» GIVEN EXERCISE:
Using the listing below, copy every line that mentions "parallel".

» RECORDS SHOWN:
------------------------------------

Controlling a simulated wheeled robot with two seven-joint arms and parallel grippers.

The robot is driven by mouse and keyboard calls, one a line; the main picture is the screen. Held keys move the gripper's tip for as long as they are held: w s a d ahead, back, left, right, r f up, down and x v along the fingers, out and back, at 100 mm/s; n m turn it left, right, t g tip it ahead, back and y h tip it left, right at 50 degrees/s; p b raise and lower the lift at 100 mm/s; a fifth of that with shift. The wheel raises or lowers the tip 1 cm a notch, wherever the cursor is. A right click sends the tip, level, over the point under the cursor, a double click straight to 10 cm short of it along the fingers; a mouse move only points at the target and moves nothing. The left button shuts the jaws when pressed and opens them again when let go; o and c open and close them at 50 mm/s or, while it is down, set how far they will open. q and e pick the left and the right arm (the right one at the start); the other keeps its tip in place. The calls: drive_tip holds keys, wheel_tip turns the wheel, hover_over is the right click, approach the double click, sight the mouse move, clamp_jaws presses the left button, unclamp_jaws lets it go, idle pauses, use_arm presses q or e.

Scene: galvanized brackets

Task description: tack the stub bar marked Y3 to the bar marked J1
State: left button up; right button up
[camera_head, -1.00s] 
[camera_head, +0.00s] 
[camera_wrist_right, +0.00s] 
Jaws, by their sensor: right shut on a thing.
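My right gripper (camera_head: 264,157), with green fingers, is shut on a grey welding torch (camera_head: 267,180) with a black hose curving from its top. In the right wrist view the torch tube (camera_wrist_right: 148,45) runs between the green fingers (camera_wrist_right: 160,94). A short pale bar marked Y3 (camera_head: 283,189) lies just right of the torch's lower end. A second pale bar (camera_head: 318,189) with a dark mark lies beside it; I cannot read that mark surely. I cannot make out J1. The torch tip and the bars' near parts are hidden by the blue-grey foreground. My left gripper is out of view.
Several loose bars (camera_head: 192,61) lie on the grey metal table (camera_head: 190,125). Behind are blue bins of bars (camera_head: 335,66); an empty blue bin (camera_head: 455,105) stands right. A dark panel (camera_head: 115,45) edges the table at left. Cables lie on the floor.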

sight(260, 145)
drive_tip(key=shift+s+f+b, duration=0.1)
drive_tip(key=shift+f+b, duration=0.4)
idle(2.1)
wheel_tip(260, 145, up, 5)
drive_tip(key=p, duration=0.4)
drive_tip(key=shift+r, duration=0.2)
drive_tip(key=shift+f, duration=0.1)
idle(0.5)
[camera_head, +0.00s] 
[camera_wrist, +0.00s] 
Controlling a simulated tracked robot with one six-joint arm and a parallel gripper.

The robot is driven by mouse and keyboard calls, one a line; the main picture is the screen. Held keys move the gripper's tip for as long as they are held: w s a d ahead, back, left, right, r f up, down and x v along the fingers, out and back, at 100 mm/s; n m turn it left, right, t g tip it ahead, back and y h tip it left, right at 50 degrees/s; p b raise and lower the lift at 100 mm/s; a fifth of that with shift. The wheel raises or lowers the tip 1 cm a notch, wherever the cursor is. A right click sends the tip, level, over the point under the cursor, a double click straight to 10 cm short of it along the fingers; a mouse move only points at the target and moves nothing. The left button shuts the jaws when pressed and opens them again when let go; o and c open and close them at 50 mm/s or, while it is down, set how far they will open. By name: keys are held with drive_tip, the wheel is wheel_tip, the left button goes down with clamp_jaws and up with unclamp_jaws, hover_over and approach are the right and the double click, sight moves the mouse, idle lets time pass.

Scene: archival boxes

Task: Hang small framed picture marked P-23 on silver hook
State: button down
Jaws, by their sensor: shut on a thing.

------------------------------------

» FINISHED TASK:
Controlling a simulated wheeled robot with two seven-joint arms and parallel grippers.
Controlling a simulated tracked robot with one six-joint arm and a parallel gripper.

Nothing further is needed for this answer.